How do I ask someone to let me cook for them?

food-salad-restaurant-person

Tofusmith asks: 

How do I (26/m) ask someone to let me cook for her?

So, this is something I’ve seen from a few of my female friends/exes; I’m an amazing cook, and apparently when I’ve cooked for women in my life I’ve made a very positive impression.

However, this is usually a “save it for the relationship” thing for me. If things go alright, I might be asking a woman I care for quite a bit out on a second date soon; how would I suggest “can I cook you dinner?” without sounding weird about it?

Demetrius says:

Okay here’s some things you have to consider when asking someone to let them cook for you. First, if they’re cynical, they might think that your  asking to cook for them is a ploy to get them to your place as a pretense to try to sleep with them. Plenty of people say “I’ll cook for you” when they really mean “I’ll invite you over and we’re going to do Netflix, Takeout, and Chill. Emphasis on chill”. Saying that isn’t your intention isn’t going to help, you just have to hope that your intentions are read correctly any time you invite someone back to your place. Besides that, you have to bear in mind that not everyone likes what you know how to cook, or even eats anything you know how to cook. If she agrees to a dinner at your place date, you should probably be clear about what you plan on making, and make sure that what you plan on making is something she can and is willing to eat. Finally, and this goes without saying but, if you’re going to offer to cook you either need to be good at it, or if not make it a participatory thing for both of you. You know what’s awesome? Making a dessert together by splitting the prep work, then eating said dessert together. Trust me on this.

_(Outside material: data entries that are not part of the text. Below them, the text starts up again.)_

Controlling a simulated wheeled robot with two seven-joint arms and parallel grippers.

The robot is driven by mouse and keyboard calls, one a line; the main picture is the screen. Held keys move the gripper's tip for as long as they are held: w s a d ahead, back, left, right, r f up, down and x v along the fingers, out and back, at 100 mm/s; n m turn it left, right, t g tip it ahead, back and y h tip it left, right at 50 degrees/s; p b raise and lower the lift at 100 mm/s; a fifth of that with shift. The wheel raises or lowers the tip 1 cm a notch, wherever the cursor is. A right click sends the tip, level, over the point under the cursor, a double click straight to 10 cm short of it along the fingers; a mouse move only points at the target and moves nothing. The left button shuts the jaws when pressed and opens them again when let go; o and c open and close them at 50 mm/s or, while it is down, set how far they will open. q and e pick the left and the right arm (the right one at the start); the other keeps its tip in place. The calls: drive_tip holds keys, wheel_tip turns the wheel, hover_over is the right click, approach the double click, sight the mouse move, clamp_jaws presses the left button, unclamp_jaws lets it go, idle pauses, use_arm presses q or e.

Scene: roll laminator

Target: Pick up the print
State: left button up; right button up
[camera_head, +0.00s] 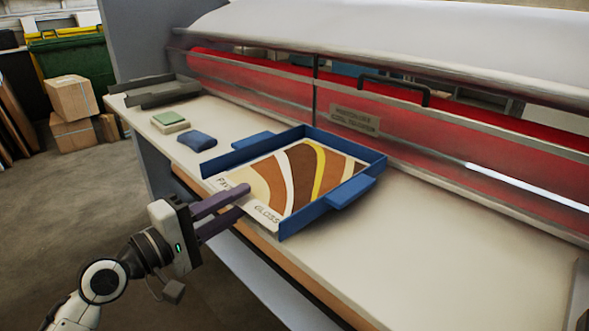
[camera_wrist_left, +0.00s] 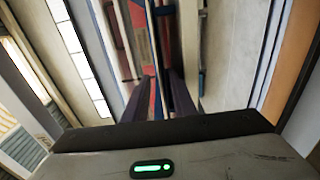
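The print (camera_head: 300,180) is a sheet with brown, tan, white and yellow curved bands and lettering on its near edge. It lies in a shallow blue tray (camera_head: 277,151) with the near side open. My left gripper (camera_head: 245,199) is at that near edge, its two dark fingers slightly apart, one above the other. In the left wrist view the fingers (camera_wrist_left: 157,80) show a narrow gap with thin coloured edges beyond it. The sheet's contact with the fingers is unclear. My right gripper is not in view.
The pale bench (camera_head: 430,235) carries the tray. A blue pad (camera_head: 197,140), a green-topped block (camera_head: 170,122) and a grey tray (camera_head: 155,93) lie to the left. The laminator with red rollers (camera_head: 450,155) runs behind. The bench right of the tray is clear.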

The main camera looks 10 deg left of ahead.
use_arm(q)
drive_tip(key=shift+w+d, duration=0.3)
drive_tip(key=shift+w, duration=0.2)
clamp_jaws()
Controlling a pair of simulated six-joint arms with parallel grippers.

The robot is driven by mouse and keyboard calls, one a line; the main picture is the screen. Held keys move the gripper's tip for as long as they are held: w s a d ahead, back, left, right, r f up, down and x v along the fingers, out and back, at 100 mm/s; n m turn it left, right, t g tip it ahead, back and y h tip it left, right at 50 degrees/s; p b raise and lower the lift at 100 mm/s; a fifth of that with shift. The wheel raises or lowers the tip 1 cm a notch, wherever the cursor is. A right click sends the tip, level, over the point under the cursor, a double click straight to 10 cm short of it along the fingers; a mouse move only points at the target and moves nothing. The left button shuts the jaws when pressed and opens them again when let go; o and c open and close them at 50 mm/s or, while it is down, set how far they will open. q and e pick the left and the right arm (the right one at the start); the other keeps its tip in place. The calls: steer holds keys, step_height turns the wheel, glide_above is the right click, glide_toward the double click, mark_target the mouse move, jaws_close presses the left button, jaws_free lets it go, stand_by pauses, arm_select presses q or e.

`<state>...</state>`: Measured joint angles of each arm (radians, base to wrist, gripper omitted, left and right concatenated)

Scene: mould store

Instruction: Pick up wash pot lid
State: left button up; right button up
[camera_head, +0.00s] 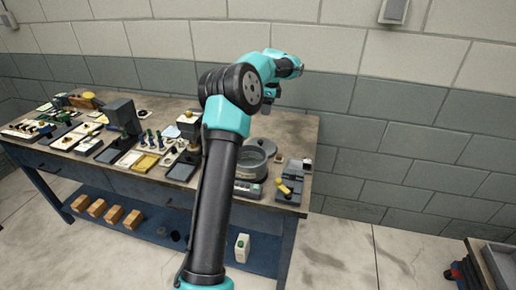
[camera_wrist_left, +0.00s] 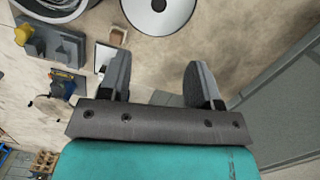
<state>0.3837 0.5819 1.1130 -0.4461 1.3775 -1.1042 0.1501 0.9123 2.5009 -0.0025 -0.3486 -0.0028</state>
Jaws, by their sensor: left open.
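The wash pot lid, a pale grey disc with a dark knob at its centre (camera_wrist_left: 158,6), lies flat at the top of the left wrist view, cut off by the frame edge. The round grey wash pot (camera_head: 249,163) stands on the bench in the head view; its curved rim also shows in the left wrist view (camera_wrist_left: 52,12). My left gripper (camera_wrist_left: 158,65) is open and empty, its two fingers apart and pointing toward the lid without touching it. In the head view the gripper (camera_head: 268,103) hangs above the bench's back right, partly behind my arm. My right gripper is out of view.
A grey fixture with a yellow part (camera_head: 289,187) stands at the bench's right front. A small white box (camera_wrist_left: 103,56) and a brown block (camera_wrist_left: 118,35) sit near my left finger. Tools and trays crowd the bench's left half. A brick wall (camera_head: 420,130) rises behind.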

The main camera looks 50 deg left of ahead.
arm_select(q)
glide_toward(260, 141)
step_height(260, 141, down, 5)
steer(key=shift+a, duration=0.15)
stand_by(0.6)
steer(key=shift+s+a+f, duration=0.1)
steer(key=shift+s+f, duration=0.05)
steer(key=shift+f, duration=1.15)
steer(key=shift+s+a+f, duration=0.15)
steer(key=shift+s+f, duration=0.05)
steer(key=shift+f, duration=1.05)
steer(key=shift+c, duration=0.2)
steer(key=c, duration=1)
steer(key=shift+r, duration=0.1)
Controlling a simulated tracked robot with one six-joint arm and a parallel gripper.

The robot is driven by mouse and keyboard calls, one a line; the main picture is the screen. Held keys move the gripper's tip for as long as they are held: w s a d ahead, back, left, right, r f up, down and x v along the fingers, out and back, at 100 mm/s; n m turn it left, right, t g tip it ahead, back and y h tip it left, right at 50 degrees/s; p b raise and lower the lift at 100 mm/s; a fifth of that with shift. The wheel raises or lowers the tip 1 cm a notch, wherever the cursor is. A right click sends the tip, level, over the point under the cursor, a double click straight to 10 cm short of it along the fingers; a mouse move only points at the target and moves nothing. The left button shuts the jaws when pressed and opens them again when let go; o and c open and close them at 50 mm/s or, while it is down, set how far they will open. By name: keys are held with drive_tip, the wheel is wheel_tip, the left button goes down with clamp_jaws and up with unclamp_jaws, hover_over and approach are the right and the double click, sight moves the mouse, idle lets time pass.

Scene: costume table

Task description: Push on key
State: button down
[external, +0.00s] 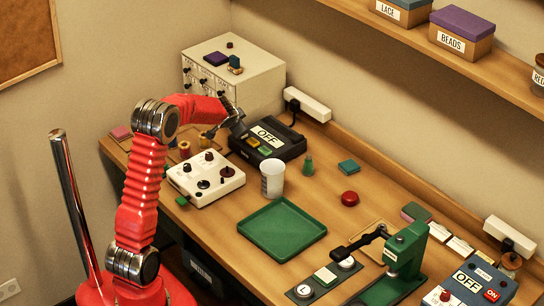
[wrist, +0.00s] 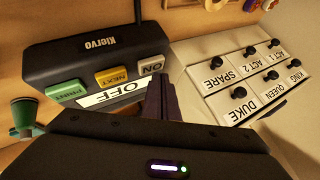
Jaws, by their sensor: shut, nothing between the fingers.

With all of that out of the way, how do you ask it without it sounding weird? I gotta tell you that if a 26-year-old man tells a woman that he wants to cook for her, odds are good that she will not find it weird, at all, and is more likely to find it attractive. Lots of men, and people in general, never learned how to cook, much less boil a pot of water. If it was a first date it might be a bit weird to invite a stranger over for dinner, but the more dates that occur after the first date the less likely it is that an invite over dinner will be “weird”. How you ask doesn’t matter so much as when you ask. Unless you’re cooking something “weird” you’ll be fine asking and the exact words you use to ask wont matter that much. In a lot of cultures, eating food with someone, or providing them with food is a bonding experience. I doubt asking to cook for someone is weird, it’s when you do it that determines if it’s weird.

With that said, I’d probably avoid asking to cook for someone on the 2nd date. In some cases it can work out, and I’ve actually had a few second dates where I cook for a lady, but it really depends on the person and the situation. If your first date was say, a coffee date, and you now want to escalate to making her dinner, it might come off a little weird. That’s because coffee dates are like an appetizer to a real date. Coffee dates are the diet version of a full date. It’s got all the things that you want in a date with half the flavor! If your first date was dinner, or drinks, or any activity that lasted longer than an hour, asking to cook dinner by the 2nd date might be okay. If I were you, I’d push out the dinner date until either the 3rd or 4th date just to be safe. Remember that I mentioned that some people will think that your invite for dinner is a pretext for sex? Well, instead of hoping that she interprets your invite as innocent, you might as well do the dinner date at a point where if you were trying to have sex it would be socially acceptable to do so. I’m not saying 3 or 4 dates is the hard and fast rule for putting out, but if I said the words “3 date rule” you’d know exactly what I mean, and that’s the point. I’m not saying that you should use dinner as a pretext for sex, or that you shouldn’t, but if you invite her over for dinner and there is a possibility that she’ll think it’s a pretext for sex, it’s better to do it on a date where even if you were using it as a pretext for sex it would probably be okay.

The actual nitty-gritty of how you ask is really simple. Here’s what I’d say. Feel free to steal/adopt/modify it for your use:

"Hey, I had a really great time on our last date. So much fun! I was wondering if you'd be interested in letting me have you over for dinner for our next date. I'm actually an amazing cook"

It’s not much harder than that. Have a backup, not-cooking-her-dinner plan ready to go if she declines and don’t push the issue by stressing how great a cook you are. If she refuses, you can always say something to the effect of “the offer is still being on the table.”